Can Mobile Phones Really Work to Extend Banking Services to the Unbanked? Empirical Lessons from Selected Sub-Saharan Africa Countries

Authors

  • Gérard Tchouassi Department of Economics, Faculty of Economics and Management, University of Yaoundé II, Yaoundé, Cameroon

DOI:

https://doi.org/10.11634/21681783150489

Keywords:

bancarisation rate, contestable market, e-banking, mobile phone, unbanked

Abstract

Poor, vulnerable and low-income households in Sub-Saharan Africa (SSA) countries often lack access to bank accounts and face high costs for conducting basic financial transactions.

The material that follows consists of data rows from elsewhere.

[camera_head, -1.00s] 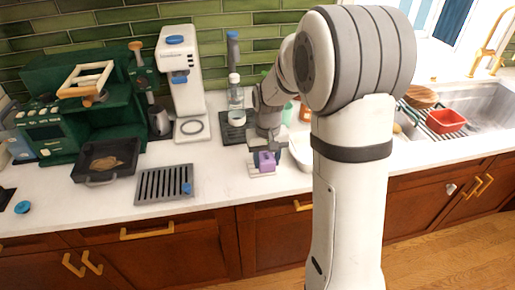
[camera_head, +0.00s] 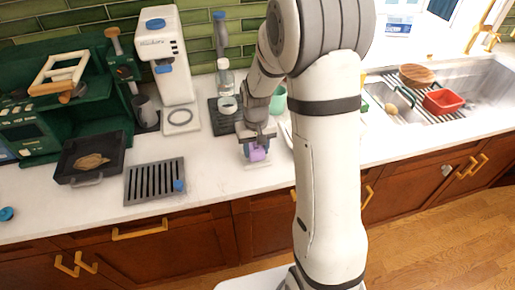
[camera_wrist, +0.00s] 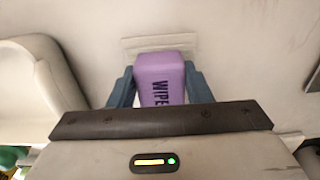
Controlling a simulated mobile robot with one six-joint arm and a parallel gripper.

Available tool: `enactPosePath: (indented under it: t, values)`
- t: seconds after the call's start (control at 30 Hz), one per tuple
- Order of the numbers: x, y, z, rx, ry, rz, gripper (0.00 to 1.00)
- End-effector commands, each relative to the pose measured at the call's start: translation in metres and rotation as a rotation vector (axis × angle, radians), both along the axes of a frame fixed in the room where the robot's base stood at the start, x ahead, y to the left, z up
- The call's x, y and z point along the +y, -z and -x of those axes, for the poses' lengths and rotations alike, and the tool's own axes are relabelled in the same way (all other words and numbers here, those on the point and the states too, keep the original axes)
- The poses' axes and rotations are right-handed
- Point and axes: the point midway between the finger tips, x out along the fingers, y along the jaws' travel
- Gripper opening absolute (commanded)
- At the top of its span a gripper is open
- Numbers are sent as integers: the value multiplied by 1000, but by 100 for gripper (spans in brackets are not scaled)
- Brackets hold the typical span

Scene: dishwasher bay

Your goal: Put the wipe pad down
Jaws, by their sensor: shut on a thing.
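The wipe pad is a purple block marked "WIPE" (camera_wrist: 160,80). It sits between the two blue fingers of my gripper (camera_wrist: 160,92) in the wrist view. My gripper is shut on the pad. A pale flat rectangle (camera_wrist: 131,46) lies on the counter just beyond the pad. I cannot tell whether the pad touches the counter.
A dark slotted grate (camera_head: 155,182) with a blue knob lies left of my gripper. A black tray (camera_head: 90,157) is farther left. A sink with a red container (camera_head: 444,101) is at the right. Counter between grate and gripper is clear.

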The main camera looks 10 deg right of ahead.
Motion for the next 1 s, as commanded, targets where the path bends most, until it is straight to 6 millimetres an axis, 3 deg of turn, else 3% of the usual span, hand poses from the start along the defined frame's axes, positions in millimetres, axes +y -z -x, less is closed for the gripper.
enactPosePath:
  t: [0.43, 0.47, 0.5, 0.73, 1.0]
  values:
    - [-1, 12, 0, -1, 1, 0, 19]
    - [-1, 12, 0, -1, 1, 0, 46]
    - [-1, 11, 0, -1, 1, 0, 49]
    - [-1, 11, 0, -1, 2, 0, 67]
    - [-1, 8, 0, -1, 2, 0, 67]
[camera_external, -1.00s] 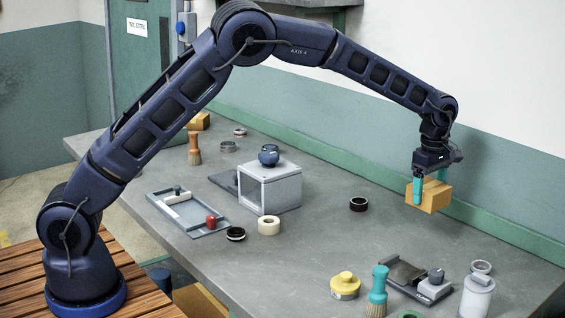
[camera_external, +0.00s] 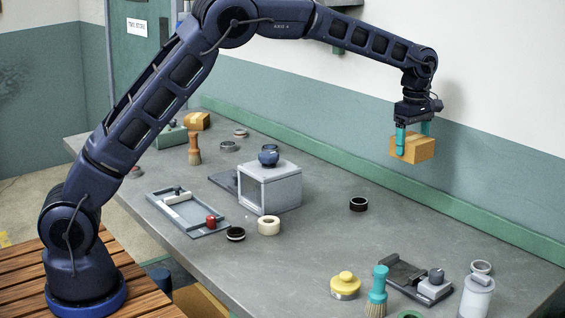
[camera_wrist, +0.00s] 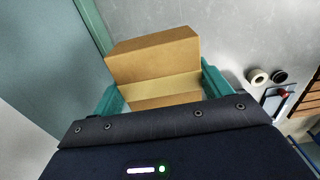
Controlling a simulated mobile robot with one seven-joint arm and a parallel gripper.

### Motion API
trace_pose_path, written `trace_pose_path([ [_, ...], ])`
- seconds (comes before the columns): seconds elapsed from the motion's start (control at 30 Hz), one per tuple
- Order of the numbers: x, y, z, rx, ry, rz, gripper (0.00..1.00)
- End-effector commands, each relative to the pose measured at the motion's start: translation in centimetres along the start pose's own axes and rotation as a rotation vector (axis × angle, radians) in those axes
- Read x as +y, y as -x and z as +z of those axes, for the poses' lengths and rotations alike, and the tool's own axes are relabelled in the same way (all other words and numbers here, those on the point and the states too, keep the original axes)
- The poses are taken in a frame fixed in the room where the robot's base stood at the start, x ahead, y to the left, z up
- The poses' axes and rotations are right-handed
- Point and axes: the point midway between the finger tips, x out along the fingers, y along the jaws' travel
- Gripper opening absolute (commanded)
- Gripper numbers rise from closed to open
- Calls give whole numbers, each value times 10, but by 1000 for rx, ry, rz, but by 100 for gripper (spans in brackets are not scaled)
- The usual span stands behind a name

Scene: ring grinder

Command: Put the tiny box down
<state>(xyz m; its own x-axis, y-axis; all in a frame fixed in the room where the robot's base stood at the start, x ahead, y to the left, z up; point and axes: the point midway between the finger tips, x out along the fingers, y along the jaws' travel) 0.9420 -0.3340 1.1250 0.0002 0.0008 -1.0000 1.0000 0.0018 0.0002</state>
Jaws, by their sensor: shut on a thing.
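The tiny box (camera_external: 418,149) is a small orange-brown cardboard box. My gripper (camera_external: 412,143) is shut on it, with one teal finger on each side, and holds it in the air above the back right part of the bench. In the wrist view the box (camera_wrist: 153,62) sits between the teal fingers of my gripper (camera_wrist: 158,95), with a paler tape strip across it. The grey bench top (camera_external: 320,240) lies below the box, with a clear gap between them.
A black ring (camera_external: 358,204) lies on the bench below. A grey box-shaped fixture (camera_external: 270,190) with a blue knob stands mid-bench. A yellow-topped tin (camera_external: 345,286), a teal brush (camera_external: 377,285) and a white bottle (camera_external: 476,297) stand in front. The back right bench is clear.

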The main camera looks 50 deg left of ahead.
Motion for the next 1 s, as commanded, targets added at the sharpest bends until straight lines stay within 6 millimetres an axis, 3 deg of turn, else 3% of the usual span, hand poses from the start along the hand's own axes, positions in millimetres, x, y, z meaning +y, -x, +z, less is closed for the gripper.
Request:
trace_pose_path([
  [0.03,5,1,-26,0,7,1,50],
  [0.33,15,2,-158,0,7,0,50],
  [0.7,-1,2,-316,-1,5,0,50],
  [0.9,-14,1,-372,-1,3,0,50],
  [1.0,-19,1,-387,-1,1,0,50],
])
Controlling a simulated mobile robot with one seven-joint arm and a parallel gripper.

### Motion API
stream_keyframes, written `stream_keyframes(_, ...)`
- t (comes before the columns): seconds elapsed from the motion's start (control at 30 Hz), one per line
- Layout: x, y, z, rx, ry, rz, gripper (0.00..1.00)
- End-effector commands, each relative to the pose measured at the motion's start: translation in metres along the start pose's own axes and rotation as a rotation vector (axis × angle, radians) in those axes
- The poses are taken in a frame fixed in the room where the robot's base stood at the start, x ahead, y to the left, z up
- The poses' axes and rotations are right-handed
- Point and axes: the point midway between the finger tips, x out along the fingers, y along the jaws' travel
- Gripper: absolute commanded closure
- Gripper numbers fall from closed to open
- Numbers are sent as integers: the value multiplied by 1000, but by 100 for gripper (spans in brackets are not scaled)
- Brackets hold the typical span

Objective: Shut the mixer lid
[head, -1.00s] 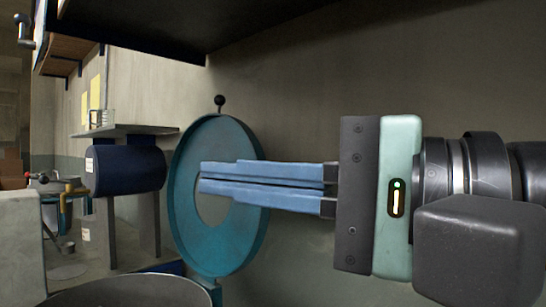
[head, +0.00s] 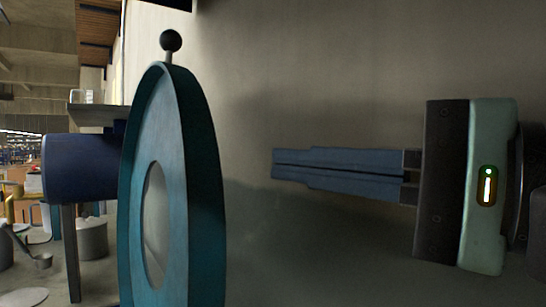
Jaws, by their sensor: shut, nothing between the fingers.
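The mixer lid (head: 188,200) is a teal ring-shaped disc with a raised rim and a hole in its middle. It stands upright on edge in the left half of the head view, seen nearly side-on. A black ball knob (head: 171,41) sits on a short stem at its top edge. My gripper (head: 274,164) points left, its two blue fingers together and empty. In the picture the fingertips are right of the lid, with a visible gap between. The mixer bowl and the lid's hinge are out of view.
A dark blue drum (head: 80,168) on legs stands behind the lid at the left, under a grey shelf (head: 97,115). A grey cylindrical container (head: 92,240) is below it. A bare wall fills the background around my gripper.

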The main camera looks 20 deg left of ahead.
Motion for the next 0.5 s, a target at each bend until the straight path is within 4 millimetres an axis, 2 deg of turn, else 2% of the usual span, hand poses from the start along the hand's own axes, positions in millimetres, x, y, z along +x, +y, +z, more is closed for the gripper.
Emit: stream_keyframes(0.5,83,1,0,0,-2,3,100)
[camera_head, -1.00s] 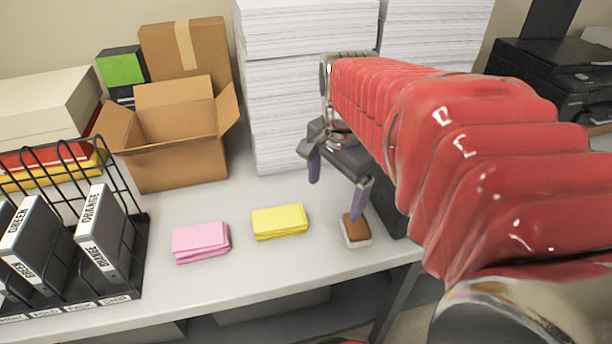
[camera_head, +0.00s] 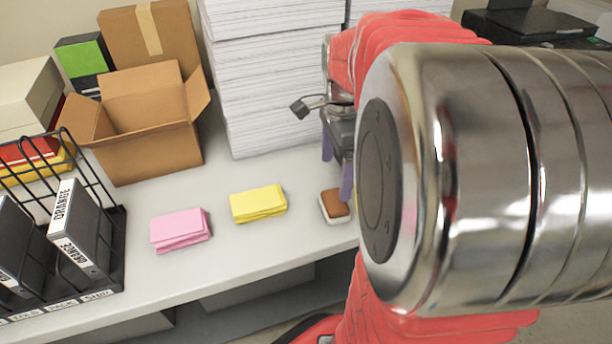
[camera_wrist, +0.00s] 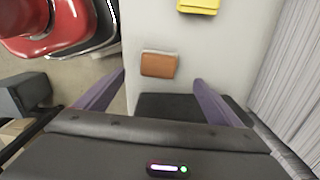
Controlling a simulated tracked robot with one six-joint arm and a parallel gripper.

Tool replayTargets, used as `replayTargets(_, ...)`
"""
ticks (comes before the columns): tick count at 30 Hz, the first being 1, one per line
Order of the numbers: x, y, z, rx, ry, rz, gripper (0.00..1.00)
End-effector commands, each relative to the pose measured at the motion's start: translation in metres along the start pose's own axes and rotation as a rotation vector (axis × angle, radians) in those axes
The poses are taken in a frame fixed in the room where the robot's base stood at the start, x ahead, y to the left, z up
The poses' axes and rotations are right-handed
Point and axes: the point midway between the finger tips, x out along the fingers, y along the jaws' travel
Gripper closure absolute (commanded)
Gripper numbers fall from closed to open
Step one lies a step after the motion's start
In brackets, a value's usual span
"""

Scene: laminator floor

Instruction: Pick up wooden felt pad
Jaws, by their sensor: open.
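The wooden felt pad (camera_head: 335,205) is a small block with a brown top and a pale base. It lies on the table near the front edge, right of the yellow notes. In the wrist view the pad (camera_wrist: 158,65) lies ahead of my fingertips, roughly midway between them sideways. My gripper (camera_wrist: 160,82) is open and empty, with two purple fingers apart. In the head view my gripper (camera_head: 337,172) is just behind and beside the pad, partly hidden by my arm. I see no contact with the pad.
Yellow notes (camera_head: 258,203) and pink notes (camera_head: 181,230) lie left of the pad. Tall paper stacks (camera_head: 265,90) stand behind. An open cardboard box (camera_head: 150,140) and a black file rack (camera_head: 115,235) stand at left. A printer (camera_head: 530,25) is at back right. The table's front edge is close.

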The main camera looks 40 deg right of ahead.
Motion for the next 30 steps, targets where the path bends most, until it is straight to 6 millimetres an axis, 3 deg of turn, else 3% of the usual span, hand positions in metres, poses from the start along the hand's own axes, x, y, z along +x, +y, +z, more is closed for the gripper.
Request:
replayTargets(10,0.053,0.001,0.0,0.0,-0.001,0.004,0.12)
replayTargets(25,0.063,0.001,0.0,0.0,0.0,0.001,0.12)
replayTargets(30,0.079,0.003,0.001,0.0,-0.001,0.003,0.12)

The rapid growth of mobile phones usage with E-banking can bridge the economic transformation and increase the bancarisation rate. This paper aims to discuss how mobile phones can be used to extend banking services to the unbanked, poor and vulnerable population. Regression analysis was applied to identify the effects of mobile phones on bancarisation rate and, on poor and vulnerable populations. Mobile phone is statistically significant at 1 per cent level, showing that the level of the mobile phone utilization in an economy at any given time impact the bancarisation rate. The coefficient of the explanatory variable shows that increasing in mobile phone result to about 46.8 per cent increasing in the bancarisation rate. Mobile phone is a specific electronic financial channel using in the 30 selected SSA countries to bank the unbanked. The mobile phone presents a great opportunity for the provision of financial services to the unbanked. In addition to technological and economic innovation, policy and regulatory innovation is needed to make these services a reality.